How is Public Data Produced (Part 2)

I published a post yesterday about how administrative data is produced. In the end I claimed that data gathering is an inherently political process. Far from being comparable, scientifically standardized representations of general behavior, public data and statistics are imbued with all the vagaries and unique socio-administrative preferences of the country or locality that collects them.

Administrative criminal statistics are an interesting starting point if someone wants to understand how data reflects the vagaries of administrative structures. If someone thought “I would really like to compare crime rates across European Union member states” they would probably be surprised to learn that unless they just compare homicide rates it’s impossible to compare crime rates between countries. This is not only because definitions of different crimes are different between countries (though the UNODC has done a lot of work to at least standardize definitions), but the actual events of crime are counted differently.

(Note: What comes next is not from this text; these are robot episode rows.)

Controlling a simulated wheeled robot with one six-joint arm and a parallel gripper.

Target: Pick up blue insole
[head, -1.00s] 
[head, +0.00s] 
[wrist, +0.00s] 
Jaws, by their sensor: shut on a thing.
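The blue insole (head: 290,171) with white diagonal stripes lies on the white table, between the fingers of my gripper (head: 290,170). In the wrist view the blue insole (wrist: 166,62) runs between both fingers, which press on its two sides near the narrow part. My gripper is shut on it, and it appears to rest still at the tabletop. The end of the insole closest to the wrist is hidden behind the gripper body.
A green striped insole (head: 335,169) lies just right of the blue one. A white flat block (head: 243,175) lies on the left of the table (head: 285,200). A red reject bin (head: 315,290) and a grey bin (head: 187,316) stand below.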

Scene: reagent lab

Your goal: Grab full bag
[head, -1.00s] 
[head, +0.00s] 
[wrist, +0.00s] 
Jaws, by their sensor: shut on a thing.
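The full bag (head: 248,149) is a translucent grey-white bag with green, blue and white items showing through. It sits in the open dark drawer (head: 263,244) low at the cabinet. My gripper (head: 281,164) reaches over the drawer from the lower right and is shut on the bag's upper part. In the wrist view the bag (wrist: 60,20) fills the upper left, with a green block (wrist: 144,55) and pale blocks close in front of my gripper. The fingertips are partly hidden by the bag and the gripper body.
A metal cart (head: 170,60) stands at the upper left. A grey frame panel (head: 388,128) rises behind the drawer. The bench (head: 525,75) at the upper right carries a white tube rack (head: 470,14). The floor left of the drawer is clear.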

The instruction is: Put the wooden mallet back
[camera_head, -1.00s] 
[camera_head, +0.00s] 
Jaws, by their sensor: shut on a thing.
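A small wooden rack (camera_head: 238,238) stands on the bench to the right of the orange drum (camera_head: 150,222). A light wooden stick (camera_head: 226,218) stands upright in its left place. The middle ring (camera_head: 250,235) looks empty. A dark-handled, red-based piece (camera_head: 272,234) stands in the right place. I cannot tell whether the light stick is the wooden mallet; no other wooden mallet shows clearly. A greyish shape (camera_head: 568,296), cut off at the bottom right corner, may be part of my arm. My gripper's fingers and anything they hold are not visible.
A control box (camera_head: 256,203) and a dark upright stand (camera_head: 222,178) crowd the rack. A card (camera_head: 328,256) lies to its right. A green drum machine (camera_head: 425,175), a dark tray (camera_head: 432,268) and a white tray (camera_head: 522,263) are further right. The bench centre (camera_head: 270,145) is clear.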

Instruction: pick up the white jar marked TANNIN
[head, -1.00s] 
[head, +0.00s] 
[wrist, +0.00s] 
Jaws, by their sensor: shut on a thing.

For example, Germany uses what’s called “principal offense” counting – this means that in the event that multiple crimes are committed at the same time, the final statistics only count the most serious crime. Belgium doesn’t use this counting method, so its crime statistics look much higher than Germany’s on paper. The University of Lausanne’s Marcelo Aebi, arguably the expert on comparative criminal statistics, published an excellent paper on comparing criminal statistics and the problems posed by different counting procedures (pages 17-18 for those who just want the gist).

Aebi makes a crucial point in the conclusion of his article: Statistics are social constructs and each society has a different way of constructing them. Statistics represent the things we have valued. The past-tense is important here; when we see data it’s showing us the past (the 2016 Global Peace Index uses numbers from 2015, for example), and thus represents what we valued at the time. Data can be used to build and test models of potential future events, but there is no such thing as ‘future data’. The value in data is that it can help citizens and policy makers understand what worked, or didn’t work, so that policies and behaviors can be adjusted going forward.

Of course institutional and administrative behavior is often resistant to trends in data (or very comfortable with data that supports the status quo). This can be for valid, or at least non-nefarious, reasons. For example the Sustainable Development Goals (SDGs) rely heavily on GDP as an economic indicator. The SDGs are supposed to represent sustainable growth and social development into the future, so it’s interesting that they use an economic indicator that many experts and organizations view as quite flawed.

Why would the SDGs rely so heavily on GDP then? For one, it’s a reliable indicator – everyone at least has some vague idea of what is represents. Two, it’s got a long history – we have tracked it for decades. Three, most of the people who created the SDGs come from backgrounds where GDP is a standard indicator – they pick targets and data based on their professional and institutional experience. They didn’t do this because they’re jerks. They did it because GDP represents the standard, if flawed, way that we measure economic performance. They probably also did it because gathering new data is an expensive, time consuming process that everyone says is important [for someone else to pay for].

This is all to say: If you want better public data, or to at least understand why the public data you have seems to reflect the status quo instead of telling you how to break out of it, it’s imperative to understand the qualitative political, social and administrative behaviors inherent to the place or people you’re researching. Once you’ve got that, you can start the political process of organizing the resources to get newer, better, data to formulate newer, better public policy and/or smashing the status quo.